**SOURCE EXCERPT:**
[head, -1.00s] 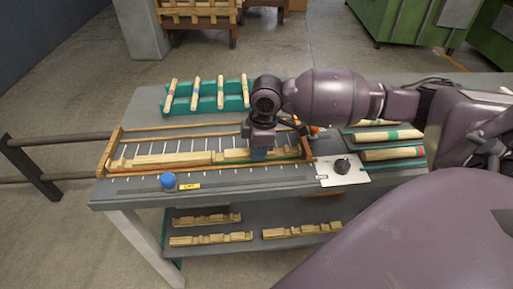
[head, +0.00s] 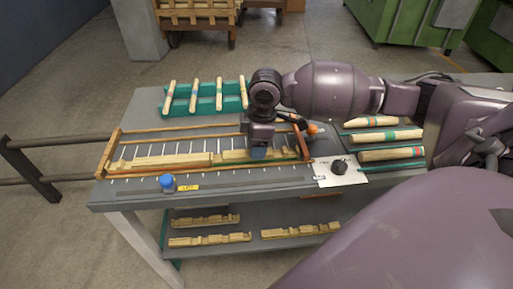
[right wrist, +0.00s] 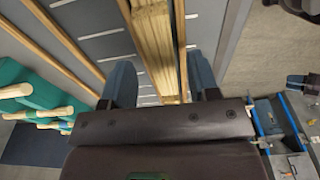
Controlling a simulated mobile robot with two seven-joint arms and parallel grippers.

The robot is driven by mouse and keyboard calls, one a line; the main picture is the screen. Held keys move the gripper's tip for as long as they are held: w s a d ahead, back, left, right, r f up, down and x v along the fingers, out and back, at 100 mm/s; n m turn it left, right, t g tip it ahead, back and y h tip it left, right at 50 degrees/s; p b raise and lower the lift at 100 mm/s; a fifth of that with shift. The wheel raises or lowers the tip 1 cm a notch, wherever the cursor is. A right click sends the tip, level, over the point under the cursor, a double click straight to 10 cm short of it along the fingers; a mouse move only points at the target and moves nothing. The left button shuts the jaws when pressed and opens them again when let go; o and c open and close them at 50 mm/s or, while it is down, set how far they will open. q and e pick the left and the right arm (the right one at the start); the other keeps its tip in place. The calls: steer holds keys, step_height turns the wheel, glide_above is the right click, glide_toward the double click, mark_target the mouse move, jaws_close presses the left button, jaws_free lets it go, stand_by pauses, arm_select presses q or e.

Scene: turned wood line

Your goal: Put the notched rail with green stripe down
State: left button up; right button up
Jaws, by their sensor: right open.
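A notched pale-wood rail (head: 238,155) lies in the right part of the long wooden-sided frame (head: 103,156) on the bench. My right gripper (head: 259,152) is over this rail, low at the frame. In the right wrist view the rail (right wrist: 156,45) runs between my two spread fingers (right wrist: 165,85), with a gap on each side. I cannot make out a green stripe on it, as the gripper covers part of it. Another pale rail (head: 165,161) lies end to end with it on the left. My left gripper is not in view.
A green rack (head: 207,104) with striped spindles stands behind the frame. More striped spindles (head: 388,136) lie at right. A blue knob (head: 167,181) and a white plate with a black knob (head: 339,167) are at the front edge. Notched rails (head: 210,239) lie on the lower shelf.

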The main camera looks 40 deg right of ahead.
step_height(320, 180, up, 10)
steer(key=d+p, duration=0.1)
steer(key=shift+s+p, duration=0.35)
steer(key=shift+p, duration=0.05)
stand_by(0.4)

**WHAT YOU WILL DO:**
With the pictures left out, transcribe the material exactly.

**SOLUTION BELOW:**
[head, -1.00s] 
[head, +0.00s] 
[right wrist, +0.00s] 
Controlling a simulated mobile robot with two seven-joint arms and parallel grippers.

The robot is driven by mouse and keyboard calls, one a line; the main picture is the screen. Held keys move the gripper's tip for as long as they are held: w s a d ahead, back, left, right, r f up, down and x v along the fingers, out and back, at 100 mm/s; n m turn it left, right, t g tip it ahead, back and y h tip it left, right at 50 degrees/s; p b raise and lower the lift at 100 mm/s; a fifth of that with shift. The wheel raises or lowers the tip 1 cm a notch, wherever the cursor is. A right click sends the tip, level, over the point under the cursor, a double click straight to 10 cm short of it along the fingers; a mouse move only points at the target and moves nothing. The left button shuts the jaws when pressed and opens them again when let go; o and c open and close them at 50 mm/s or, while it is down, set how far they will open. q and e pick the left and the right arm (the right one at the start); the other keeps its tip in place. The calls: steer holds keys, step_height turns the wheel, glide_above is the right click, glide_toward the double click, mark_target the mouse move, jaws_close presses the left button, jaws_free lets it go, stand_by pauses, arm_select presses q or e.

Scene: turned wood line

Your goal: Put the notched rail with green stripe down
State: left button up; right button up
Jaws, by their sensor: right open.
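A notched pale-wood rail (head: 238,155) lies in the right part of the long wooden-sided frame (head: 103,156) on the bench. My right gripper (head: 259,152) is over this rail, low at the frame. In the right wrist view the rail (right wrist: 156,45) runs between my two spread fingers (right wrist: 165,85), with a gap on each side. I cannot make out a green stripe on it, as the gripper covers part of it. Another pale rail (head: 165,161) lies end to end with it on the left. My left gripper is not in view.
A green rack (head: 207,104) with striped spindles stands behind the frame. More striped spindles (head: 388,136) lie at right. A blue knob (head: 167,181) and a white plate with a black knob (head: 339,167) are at the front edge. Notched rails (head: 210,239) lie on the lower shelf.

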The main camera looks 40 deg right of ahead.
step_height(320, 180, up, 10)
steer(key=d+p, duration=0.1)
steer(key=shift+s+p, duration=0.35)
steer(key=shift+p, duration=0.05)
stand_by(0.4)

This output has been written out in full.